Our arugula is going to seed. We continue to add its spicy leaves to salads along with the flowers, but the blooms signal the end is nearing for this round of planting.
Whereas here, each pea bloom is a new beginning and a cause for joy. It takes 25 plants to produce little more than 1 cup of peas. That is, if they make it into the kitchen.
The garlic scapes, the flowering ends of hardneck garlic, have appeared. We’ll be harvesting them this week as they complete their first curly rotation.
The Egyptian onion, a top-setting allium, in all its reproductive glory. A couple of well-developed heads of these went into a recent pot of stock.

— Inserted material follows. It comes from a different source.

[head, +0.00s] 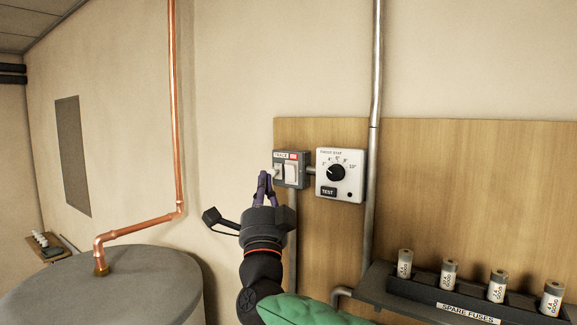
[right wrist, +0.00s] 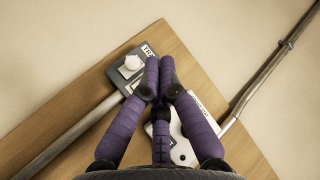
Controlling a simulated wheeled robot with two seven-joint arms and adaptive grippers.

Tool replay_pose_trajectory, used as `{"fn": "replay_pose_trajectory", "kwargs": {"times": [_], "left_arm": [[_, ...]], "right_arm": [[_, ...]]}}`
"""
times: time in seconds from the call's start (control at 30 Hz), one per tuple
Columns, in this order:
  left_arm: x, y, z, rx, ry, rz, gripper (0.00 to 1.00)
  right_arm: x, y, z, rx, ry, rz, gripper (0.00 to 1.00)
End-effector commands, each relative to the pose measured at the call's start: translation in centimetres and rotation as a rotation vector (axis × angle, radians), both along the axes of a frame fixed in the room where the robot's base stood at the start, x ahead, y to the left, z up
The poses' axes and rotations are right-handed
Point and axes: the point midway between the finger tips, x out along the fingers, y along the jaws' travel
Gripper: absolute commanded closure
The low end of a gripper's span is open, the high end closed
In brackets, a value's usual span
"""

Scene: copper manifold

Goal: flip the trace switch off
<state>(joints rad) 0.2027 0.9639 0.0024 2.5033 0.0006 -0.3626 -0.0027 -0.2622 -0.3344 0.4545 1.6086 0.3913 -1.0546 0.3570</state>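The trace switch is a small dark grey box (head: 290,169) on the wooden board, with a TRACE label, a red indicator (head: 293,156) and pale switch parts on its face. In the right wrist view the box (right wrist: 119,75) is left of the fingers, with a white raised part (right wrist: 130,65) on it. My right gripper (head: 266,175) has purple-wrapped fingers drawn together, with nothing visible between them. Its tips (right wrist: 160,62) are at the box's lower left in the head view; I cannot tell whether they touch it. My left gripper is not in view.
A white thermostat box (head: 340,175) with a black dial and TEST button sits right of the switch. A metal conduit (head: 373,120) runs up the wall. A SPARE FUSES rack (head: 440,297) projects at lower right. A grey tank (head: 110,290) with copper pipe (head: 174,100) stands left.

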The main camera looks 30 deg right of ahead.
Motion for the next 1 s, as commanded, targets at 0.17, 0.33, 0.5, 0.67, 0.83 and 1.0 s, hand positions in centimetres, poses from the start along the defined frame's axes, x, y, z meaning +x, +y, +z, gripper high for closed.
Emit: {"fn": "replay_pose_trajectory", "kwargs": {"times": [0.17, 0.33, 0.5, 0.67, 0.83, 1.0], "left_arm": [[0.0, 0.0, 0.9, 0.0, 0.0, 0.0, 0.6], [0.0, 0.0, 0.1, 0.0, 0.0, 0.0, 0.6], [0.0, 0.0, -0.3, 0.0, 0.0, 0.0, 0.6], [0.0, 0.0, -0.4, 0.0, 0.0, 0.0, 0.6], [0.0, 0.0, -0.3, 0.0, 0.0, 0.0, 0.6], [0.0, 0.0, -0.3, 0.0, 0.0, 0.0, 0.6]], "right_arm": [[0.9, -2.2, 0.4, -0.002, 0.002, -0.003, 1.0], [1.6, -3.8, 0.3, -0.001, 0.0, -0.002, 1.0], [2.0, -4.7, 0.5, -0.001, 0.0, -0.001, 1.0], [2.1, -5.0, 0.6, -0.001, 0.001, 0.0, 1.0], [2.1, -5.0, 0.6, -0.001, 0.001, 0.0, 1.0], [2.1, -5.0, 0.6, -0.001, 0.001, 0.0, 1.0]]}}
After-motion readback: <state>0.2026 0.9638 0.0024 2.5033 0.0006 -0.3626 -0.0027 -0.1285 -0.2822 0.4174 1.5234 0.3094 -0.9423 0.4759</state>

The blueberry bushes we planted three years ago are still small but loaded with fruit this year. It looks promising but we’ll be competing with the birds to get to these first.

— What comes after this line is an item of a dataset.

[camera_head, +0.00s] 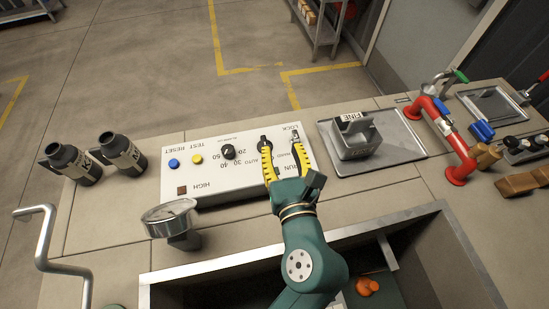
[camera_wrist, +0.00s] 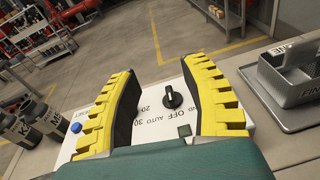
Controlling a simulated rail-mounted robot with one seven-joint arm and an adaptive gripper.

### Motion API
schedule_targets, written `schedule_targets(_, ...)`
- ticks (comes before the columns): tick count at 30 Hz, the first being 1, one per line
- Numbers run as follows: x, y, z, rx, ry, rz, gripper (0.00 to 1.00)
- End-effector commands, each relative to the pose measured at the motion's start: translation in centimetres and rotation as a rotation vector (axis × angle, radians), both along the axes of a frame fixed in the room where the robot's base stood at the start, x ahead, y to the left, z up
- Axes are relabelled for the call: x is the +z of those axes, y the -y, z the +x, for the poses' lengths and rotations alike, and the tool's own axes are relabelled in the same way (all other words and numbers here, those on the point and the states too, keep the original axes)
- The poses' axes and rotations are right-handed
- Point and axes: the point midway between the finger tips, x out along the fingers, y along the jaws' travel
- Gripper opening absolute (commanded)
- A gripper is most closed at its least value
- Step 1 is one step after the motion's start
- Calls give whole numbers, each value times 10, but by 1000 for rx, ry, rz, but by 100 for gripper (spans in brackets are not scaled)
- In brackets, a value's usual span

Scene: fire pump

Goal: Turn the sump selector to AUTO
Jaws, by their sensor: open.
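The sump selector (camera_wrist: 172,97) is a small black knob on a white panel (camera_wrist: 90,138). In the wrist view it stands between my gripper's yellow fingers, nearer the right one, with a gap on both sides. OFF and AUTO labels are printed just below it, and another label is partly cut off by the right finger. I cannot tell which label its pointer faces. My gripper (camera_wrist: 158,70) is open and empty. In the head view my gripper (camera_head: 279,138) reaches over the right part of the panel, and the selector cannot be made out clearly there.
On the panel are a blue button (camera_head: 174,163), a yellow button (camera_head: 197,159) and a numbered black dial (camera_head: 228,151). A gauge (camera_head: 170,218) stands in front.

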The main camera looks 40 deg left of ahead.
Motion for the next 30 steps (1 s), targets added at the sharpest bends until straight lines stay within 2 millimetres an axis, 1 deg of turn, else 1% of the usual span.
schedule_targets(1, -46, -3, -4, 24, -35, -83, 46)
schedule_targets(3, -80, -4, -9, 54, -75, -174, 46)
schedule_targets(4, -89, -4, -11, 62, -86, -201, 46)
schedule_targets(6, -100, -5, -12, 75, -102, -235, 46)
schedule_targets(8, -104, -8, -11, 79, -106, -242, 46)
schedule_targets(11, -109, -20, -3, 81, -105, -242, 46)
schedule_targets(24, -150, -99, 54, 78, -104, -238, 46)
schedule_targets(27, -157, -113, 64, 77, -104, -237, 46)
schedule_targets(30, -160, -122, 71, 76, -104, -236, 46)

While the rest of the garden takes center stage, the apple tree tends to be neglected once it’s past flowering. There’s fruit developing, with many months to go before harvest.
I’ve often wondered why frozen peas are so cheap to buy considering how much space it take to grow a reasonable amount of them.
Surely one of those things due to industrial production…
Beautiful! And I finally have a clue about Egyptian onion. Mine was a mystery gift and I wasn’t sure what to do with it!
They’re also known as “walking” onions. We have two varieties, one from a neighbor and the other from North Hill Garden in Vermont. It took me several years to learn it’s growth pattern and how to use it in the kitchen, and have come to appreciate them as a perennial edible.
The is the first time I am seeing arugula flowers, they are very unusual, pretty too. Need to Google and learn about Egyptian onion.
We’ve been letting more of our vegetables go to seed just to see what they do. The arugula provided shade for the lettuces nearby, as well as edible flowers. The Egyptian onions are unruly but have become an important part of the garden, especially in early spring.